Actually, the book hit close to home for many parents because Pinocchio brought new realism to children's literature. Most fairy-tales take place in a world of great castles, beautiful princesses and noble lords and ladies, but this was not a world which fired Collodi's imagination. Instead he set Pinocchio's adventures in the real Italy of the common people, teeming with satirically conceived and vividly described social types. As a result, the story became, in the words of one critic, a novel for children inspired by the author's attempt to recapture his own childhood.

With The Adventures of Pinocchio, and almost by accident, Collodi had finally won the fame that eluded him as a political journalist. But when The Adventure of Pinocchio began to be translated and adapted in America, it was subjected to the same treatment that befell Mark Twain's famed Adventures of Huckleberry Finn. The story was watered down, and the adapters eliminated the more antisocial tendencies from the character of Pinocchio, whom Collodi had modeled on Punchinello, the Commedia del Me's resident anarchist.

Also banished was the extraordinary company of human and animal creatures that Collodi had designed to convey the social and political ills of post-revolutionary Italy. The effect of the censorship is obvious. Pinocchio's name has become synonymous with the kind of goody two-shoes wholesomeness which Carlo Collodi tried desperately to remove from children's literature. The original attraction to and reasons for the perennial popularity of his masterpiece have been all but forgotten.

Not that The Adventure of Pinocchio is a tale too harsh for children. Quite the contrary. It's a revered work of fiction. But it was the pinocchio-as-protagonist aspect of this classic that captured the attention of the producers of The Adventures of Pinocchio.

Intrigued by the story and not the myth which has been widely associated with Pinocchio, they turned to Collodi's source material for their inspiration. "Our film is very much in the spirit of Collodi's book," says writer-director Steve Barron. "It's a wonderful story which people have never really seen on the screen before."

Barron was introduced to the project by producers Donald Kushner and Peter Locke after they encouraged him to pursue the idea of telling the true story of Pinocchio. Barron, who suggested telling the story with an animatronic puppet, already had considerable experience with animatronics when he made Teenage Mutant Ninja Turtles, and he was a great fan of Collodi's book. "The essence of the story is a moral tale," says the director. "You see the birth of a boy who is going to grow to the age of twelve during the course of the film, even though his physical appearance stays the same. Over a very short period of time, he learns the morals that all boys and girls grapple with and discover during their innocent, formative years."

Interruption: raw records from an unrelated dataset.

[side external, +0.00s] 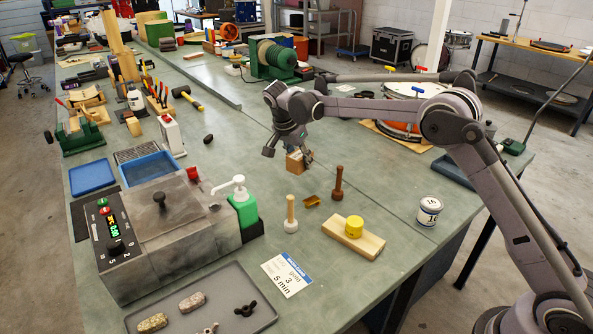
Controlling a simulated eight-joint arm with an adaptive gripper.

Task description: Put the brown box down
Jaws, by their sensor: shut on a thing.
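The brown box (294,164) is a small block near the middle of the green bench top in the side external view. My gripper (289,154) points down from above and is shut on the box, with a finger at either side. The gripper hides part of the box's upper side. I cannot tell whether the box's underside touches the bench or hangs just above it.
Below the box stand a brown peg-like tool (338,184), a pale-handled mallet (291,214) and a small orange-brown piece (312,201). A wooden board (365,246) bears a yellow cylinder. A green pump bottle (243,207) stands lower left. Bench left of the box is clear.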

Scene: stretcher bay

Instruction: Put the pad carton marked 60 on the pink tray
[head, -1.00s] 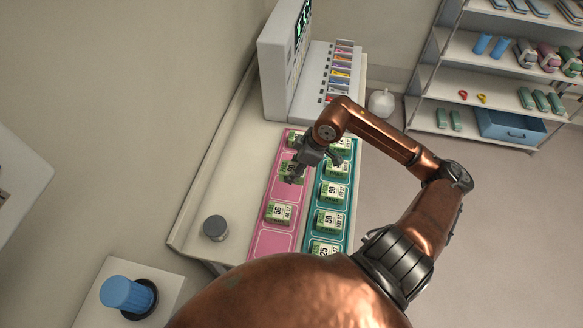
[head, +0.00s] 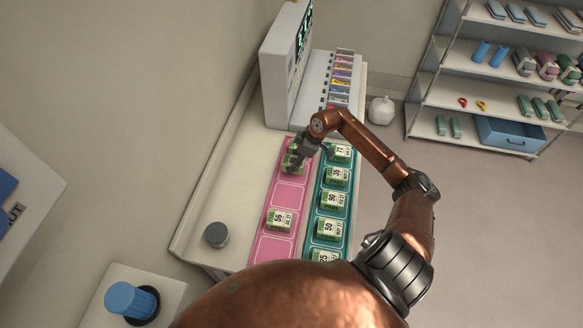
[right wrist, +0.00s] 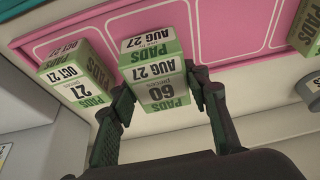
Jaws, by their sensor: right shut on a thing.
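The pad carton marked 60 (right wrist: 160,72) is green and white. My right gripper (right wrist: 165,97) is shut on it, with a finger on each side. In the head view, my right gripper (head: 299,161) is over the far part of the pink tray (head: 288,196), and the carton (head: 291,162) is partly hidden by it. The carton is beside the carton marked 27 (right wrist: 76,78), over a tray space. I cannot tell whether it touches the tray. A carton marked 56 (head: 279,220) sits nearer on the tray. My left gripper is not in view.
A teal tray (head: 316,212) with several pad cartons lies right of the pink tray. A monitor (head: 284,70) and a drawer rack stand behind. A grey round container (head: 216,234) stands at the left. The space between the cartons on the pink tray is bare.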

"ft is also the fish-out-of-water story of a misfit - somebody who isn't the same as everyone else, but is resilient and strong enough to prevail. People try to rob him and use him and tread on him and burn him. ..and he is able to overcome all that."

Barron had one choice for the role of Pinocchio's creator, Geppetto: Academy Award-winner Martin Landau (Ed Wood), who was delighted to accept.

"It's a great, classic story," explains Landau. "In the theatre, we love to play Hamlet or Lear. American actors usually don't get the opportunity to do that, so the closest one gets is to play something like this.. .which is a bona fide classic."